STATED PROBLEM →
The required output is a word-for-word copy of the lines from the line bearing "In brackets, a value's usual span" through the line bearing "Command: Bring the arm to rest", inclusive, and no other lines.

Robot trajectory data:

——————————

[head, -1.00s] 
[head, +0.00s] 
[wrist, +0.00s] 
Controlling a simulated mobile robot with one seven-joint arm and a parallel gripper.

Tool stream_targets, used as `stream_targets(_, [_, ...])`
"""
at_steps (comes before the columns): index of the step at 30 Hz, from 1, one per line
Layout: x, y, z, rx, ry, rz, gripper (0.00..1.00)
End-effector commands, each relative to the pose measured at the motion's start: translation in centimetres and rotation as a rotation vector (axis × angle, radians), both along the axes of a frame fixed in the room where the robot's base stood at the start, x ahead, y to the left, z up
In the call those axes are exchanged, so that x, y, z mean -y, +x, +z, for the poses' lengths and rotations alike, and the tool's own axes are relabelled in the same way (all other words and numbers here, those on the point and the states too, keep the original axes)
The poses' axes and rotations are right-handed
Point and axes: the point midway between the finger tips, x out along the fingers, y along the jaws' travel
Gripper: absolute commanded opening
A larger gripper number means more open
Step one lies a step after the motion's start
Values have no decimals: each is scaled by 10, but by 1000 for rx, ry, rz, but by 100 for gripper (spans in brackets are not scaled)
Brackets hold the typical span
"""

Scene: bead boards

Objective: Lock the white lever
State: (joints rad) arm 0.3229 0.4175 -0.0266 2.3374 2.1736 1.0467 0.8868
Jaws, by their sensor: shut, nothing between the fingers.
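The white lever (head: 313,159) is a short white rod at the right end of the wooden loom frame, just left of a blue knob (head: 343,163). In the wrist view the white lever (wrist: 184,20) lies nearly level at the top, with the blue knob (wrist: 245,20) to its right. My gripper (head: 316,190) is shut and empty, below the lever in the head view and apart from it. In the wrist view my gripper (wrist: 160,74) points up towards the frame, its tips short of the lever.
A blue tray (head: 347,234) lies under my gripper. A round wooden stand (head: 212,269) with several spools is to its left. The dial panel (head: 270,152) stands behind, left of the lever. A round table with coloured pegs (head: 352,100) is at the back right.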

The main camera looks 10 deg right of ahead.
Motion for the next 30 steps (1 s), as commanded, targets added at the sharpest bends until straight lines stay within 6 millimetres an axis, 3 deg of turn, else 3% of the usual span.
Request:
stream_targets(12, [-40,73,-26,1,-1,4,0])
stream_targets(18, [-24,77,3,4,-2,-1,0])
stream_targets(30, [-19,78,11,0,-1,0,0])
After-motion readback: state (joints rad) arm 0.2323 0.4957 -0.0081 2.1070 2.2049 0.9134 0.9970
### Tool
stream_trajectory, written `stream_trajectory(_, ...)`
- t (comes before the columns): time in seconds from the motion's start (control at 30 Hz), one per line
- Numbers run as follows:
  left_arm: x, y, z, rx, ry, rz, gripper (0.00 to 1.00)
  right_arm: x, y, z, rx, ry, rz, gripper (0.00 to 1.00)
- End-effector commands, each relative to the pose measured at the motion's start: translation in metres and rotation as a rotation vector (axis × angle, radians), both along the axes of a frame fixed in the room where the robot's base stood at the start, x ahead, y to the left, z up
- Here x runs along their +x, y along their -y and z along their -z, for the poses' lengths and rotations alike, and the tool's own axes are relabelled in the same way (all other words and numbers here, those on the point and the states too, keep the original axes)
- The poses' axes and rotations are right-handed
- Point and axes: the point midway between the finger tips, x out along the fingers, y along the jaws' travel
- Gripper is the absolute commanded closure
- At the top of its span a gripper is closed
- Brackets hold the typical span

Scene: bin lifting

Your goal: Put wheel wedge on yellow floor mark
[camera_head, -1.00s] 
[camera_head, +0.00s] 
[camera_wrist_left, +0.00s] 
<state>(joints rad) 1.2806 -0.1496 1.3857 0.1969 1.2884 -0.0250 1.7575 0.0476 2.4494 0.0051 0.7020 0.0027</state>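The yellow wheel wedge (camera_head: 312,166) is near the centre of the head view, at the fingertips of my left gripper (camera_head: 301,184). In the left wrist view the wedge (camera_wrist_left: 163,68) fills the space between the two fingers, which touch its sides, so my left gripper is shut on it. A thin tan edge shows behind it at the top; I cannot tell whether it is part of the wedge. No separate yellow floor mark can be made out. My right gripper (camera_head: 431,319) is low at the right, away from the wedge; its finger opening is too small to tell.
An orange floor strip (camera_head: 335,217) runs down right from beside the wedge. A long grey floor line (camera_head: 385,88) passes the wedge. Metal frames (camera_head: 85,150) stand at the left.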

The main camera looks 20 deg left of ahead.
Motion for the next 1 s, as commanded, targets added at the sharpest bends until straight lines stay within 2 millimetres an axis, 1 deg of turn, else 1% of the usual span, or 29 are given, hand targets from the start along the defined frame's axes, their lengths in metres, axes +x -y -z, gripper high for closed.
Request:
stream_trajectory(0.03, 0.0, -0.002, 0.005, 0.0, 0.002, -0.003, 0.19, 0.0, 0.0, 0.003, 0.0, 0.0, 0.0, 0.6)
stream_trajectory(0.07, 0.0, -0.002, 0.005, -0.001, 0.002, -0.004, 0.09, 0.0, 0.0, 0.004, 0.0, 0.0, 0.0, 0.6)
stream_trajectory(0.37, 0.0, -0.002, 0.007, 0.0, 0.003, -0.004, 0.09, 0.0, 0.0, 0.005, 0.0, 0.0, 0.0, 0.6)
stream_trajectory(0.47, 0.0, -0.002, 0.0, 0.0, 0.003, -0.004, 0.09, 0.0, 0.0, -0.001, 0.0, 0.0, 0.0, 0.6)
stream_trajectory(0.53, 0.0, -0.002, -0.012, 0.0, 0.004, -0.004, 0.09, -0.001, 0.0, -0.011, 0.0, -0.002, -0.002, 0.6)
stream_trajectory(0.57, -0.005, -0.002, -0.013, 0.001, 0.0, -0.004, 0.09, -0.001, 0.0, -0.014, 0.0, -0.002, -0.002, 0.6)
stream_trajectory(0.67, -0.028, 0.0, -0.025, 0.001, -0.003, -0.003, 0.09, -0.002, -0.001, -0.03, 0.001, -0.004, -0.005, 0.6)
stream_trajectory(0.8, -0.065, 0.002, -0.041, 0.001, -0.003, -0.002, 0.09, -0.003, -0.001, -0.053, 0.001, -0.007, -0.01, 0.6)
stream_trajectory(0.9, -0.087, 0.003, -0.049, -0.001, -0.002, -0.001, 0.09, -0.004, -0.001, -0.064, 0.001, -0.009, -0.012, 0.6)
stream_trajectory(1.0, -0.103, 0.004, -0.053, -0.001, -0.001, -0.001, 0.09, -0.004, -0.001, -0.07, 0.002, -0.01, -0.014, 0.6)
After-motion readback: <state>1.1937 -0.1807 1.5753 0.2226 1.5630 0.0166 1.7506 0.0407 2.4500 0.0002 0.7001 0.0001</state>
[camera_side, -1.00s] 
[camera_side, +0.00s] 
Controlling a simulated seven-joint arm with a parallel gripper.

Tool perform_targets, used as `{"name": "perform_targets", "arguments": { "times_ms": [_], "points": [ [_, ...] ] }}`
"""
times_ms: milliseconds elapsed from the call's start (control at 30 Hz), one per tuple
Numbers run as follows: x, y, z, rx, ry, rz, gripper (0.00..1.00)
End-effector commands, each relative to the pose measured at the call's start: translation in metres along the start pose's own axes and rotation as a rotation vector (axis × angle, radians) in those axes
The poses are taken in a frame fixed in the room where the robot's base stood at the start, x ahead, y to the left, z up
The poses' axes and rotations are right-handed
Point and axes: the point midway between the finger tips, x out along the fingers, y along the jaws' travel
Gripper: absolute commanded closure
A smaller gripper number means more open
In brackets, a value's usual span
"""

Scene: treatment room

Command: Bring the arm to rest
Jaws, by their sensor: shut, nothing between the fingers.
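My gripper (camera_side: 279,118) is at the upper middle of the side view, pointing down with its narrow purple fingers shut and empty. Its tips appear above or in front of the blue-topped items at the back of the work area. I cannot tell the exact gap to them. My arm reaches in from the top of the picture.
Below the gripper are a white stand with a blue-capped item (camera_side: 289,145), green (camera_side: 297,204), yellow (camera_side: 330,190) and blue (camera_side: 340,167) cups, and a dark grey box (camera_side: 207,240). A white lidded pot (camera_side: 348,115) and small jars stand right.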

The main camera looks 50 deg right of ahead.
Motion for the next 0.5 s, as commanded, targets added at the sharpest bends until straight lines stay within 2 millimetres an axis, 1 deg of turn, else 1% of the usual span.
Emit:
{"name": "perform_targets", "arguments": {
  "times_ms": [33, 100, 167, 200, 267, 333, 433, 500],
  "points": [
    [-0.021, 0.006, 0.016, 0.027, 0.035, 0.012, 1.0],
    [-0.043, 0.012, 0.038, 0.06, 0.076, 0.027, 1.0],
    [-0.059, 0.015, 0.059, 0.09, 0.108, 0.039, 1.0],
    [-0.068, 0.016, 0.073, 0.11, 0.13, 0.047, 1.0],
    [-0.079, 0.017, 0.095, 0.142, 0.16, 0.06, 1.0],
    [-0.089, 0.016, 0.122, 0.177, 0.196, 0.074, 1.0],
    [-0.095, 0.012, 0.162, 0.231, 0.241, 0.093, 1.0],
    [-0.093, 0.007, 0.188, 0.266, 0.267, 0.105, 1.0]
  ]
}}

——————————

ANSWER TO THE TASK →
In brackets, a value's usual span
"""

Scene: treatment room

Command: Bring the arm to rest

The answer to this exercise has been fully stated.